Sunday, May 04, 2008

The "Right To Bear Arms.", N.Y. Times article of Dec. 5, 1903:


The drastic municipal ordinance recommended by Mayor Harrison of Chicago for the suppression of crimes against the person by discouraging and penalizing the ownership and carrying of deadly weapons of offense or defense does not seem to have evoked a chorus of enthusiastic popular approval. It is proposed to license both the seller and the buyer of firearms. Dealers who sell such implements are to be required to give a bond in $500 for a selling license, and every sale must be reported to the police. No person is allowed to own a gun or pistol without a license, and such license to own is not to confer the right to carry.

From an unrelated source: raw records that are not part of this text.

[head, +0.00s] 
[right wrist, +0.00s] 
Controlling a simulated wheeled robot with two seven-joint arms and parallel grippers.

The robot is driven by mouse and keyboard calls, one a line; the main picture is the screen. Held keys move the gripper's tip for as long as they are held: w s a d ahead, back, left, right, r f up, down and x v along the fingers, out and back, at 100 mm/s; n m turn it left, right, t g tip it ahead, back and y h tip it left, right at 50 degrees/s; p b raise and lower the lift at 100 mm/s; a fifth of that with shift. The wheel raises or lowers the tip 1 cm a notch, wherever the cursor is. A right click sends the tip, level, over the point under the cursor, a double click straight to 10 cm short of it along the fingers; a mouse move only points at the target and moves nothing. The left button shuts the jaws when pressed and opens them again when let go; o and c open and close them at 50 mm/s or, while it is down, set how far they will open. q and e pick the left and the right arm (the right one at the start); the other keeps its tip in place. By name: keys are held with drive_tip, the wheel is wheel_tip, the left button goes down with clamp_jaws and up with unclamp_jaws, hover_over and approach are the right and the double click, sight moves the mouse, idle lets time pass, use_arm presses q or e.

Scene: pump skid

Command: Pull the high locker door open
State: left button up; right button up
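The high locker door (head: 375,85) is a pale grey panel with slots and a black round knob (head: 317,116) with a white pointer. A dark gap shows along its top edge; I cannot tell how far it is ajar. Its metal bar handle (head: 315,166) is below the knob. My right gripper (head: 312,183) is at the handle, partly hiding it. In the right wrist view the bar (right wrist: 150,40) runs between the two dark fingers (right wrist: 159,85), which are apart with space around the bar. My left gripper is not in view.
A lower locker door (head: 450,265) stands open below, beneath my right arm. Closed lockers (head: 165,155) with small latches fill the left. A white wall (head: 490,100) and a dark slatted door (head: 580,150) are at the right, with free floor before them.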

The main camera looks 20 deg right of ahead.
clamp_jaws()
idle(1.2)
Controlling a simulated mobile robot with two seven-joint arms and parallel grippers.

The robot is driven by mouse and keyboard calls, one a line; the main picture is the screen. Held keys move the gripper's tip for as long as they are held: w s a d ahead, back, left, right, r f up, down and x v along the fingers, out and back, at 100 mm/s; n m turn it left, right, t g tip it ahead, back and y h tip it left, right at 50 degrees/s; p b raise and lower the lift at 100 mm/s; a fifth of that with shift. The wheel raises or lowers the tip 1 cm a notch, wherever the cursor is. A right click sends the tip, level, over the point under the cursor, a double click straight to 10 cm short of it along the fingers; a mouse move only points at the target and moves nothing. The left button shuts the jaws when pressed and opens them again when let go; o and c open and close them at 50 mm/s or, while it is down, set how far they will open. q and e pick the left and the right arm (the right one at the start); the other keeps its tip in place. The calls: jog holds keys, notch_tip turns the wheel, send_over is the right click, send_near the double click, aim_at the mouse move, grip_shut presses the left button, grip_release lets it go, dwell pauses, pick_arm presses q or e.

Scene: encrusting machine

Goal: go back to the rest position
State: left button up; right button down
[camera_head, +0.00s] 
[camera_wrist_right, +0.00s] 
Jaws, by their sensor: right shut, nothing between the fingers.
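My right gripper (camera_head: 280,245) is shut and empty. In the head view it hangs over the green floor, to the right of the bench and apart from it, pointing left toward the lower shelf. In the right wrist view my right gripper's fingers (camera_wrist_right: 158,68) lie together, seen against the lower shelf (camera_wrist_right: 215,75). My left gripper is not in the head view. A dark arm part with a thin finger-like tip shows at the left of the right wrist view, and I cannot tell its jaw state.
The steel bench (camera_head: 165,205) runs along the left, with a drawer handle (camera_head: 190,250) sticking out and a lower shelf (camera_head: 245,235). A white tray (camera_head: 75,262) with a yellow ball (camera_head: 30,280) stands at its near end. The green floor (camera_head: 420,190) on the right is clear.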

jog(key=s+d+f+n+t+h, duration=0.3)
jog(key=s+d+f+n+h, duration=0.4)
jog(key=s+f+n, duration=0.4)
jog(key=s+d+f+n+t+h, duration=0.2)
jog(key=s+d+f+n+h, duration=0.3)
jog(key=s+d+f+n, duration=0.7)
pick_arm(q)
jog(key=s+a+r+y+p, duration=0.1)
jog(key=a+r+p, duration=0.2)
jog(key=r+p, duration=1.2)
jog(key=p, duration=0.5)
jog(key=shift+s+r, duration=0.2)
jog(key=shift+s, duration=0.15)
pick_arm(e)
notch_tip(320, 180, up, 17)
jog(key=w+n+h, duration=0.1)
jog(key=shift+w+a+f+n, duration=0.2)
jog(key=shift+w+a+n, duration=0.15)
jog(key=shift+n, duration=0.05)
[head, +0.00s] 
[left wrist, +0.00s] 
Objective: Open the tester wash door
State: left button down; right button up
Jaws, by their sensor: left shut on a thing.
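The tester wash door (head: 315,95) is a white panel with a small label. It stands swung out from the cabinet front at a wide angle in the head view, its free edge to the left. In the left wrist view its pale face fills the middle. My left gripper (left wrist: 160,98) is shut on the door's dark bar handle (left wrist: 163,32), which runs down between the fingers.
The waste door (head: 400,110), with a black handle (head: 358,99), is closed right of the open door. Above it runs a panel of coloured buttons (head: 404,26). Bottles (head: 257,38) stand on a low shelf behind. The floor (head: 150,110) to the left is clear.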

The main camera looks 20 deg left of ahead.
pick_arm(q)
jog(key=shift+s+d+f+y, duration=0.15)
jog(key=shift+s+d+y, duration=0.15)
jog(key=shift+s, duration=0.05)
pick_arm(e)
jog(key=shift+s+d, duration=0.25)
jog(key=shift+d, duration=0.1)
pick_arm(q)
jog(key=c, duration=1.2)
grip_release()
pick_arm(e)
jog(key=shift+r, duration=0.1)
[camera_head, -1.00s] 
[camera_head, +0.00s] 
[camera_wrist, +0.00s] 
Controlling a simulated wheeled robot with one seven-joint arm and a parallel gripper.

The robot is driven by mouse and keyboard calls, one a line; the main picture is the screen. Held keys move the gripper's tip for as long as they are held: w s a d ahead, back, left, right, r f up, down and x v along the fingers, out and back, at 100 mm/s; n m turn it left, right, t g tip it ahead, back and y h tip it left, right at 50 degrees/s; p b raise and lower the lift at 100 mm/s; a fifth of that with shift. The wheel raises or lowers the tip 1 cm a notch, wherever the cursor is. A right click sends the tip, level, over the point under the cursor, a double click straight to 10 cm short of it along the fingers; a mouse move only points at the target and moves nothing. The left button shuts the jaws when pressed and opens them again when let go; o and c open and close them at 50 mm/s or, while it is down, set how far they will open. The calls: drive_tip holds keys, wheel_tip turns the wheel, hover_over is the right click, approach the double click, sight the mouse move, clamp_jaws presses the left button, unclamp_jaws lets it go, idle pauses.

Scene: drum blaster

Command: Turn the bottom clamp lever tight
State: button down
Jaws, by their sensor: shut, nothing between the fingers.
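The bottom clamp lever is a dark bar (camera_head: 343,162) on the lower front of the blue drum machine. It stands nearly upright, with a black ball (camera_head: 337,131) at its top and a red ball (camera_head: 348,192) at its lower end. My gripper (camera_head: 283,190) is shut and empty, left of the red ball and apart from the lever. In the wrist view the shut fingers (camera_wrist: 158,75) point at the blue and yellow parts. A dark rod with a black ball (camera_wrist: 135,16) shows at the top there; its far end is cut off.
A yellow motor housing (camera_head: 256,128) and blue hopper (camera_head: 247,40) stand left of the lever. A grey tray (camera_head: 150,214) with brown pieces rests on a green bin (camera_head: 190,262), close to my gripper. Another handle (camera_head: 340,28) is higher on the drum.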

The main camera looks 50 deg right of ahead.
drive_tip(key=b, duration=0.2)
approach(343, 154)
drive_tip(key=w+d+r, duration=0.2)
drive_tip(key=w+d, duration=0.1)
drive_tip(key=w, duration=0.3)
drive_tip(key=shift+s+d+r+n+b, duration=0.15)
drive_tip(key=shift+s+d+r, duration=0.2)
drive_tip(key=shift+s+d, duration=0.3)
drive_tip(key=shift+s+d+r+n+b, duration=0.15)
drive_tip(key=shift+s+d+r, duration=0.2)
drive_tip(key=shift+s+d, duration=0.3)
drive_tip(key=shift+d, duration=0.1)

This will be permitted only in the case of persons of attested good character upon a written application giving all the particulars needed for immediate and absolute police identification and upon the showing of a sufficient reason for asking such permission. The pattern and number of every registered weapon is to be recorded, also date of purchase, name of person making the sale, and the name of the buyer. All firearms licenses are to be revocable at the pleasure of the Mayor. There is more in the proposed ordinance to the same general effect, much of which is in apparent contravention of the Federal Constitution, but that is not the aspect in which it assumes popular interest and excites unfavorable discussion.

The objection to local legislation of this character is that it is futile. Persons who want weapons and cannot buy them in Chicago will buy them anywhere in the United States outside the municipal limits. They can keep them indefinitely without making themselves amenable to the penalties prescribed prescribed, since the fact of having them cannot be ascertained by the police without a house-to-house vistitation with search warrants. The most serious aspect of the matter, however, is found in the fact that persons desiring firearms for improper purposes will pay no attention to the ordinance, and law-abiding citizens who voluntarily comply with it will find themselves at a disadvantage in defending their lives and their property against thugs and burglars. That such irresponsible young desperadoes as the car-barn bandits would be deterred from procuring or using firearms by such an ordinance as Mayor Harrison approves and desires to have enacted no one can seriously believe. It is much more probable, indeed, that they would be emboldened by the assurance that those most likely to be selected as victims in their career of mercenary murder would be in all probability defenseless. The reorganization of the Chicago police force would seem to promise much more important results than can be expected to follow action along the lines of Mayor Harrison's suggestion.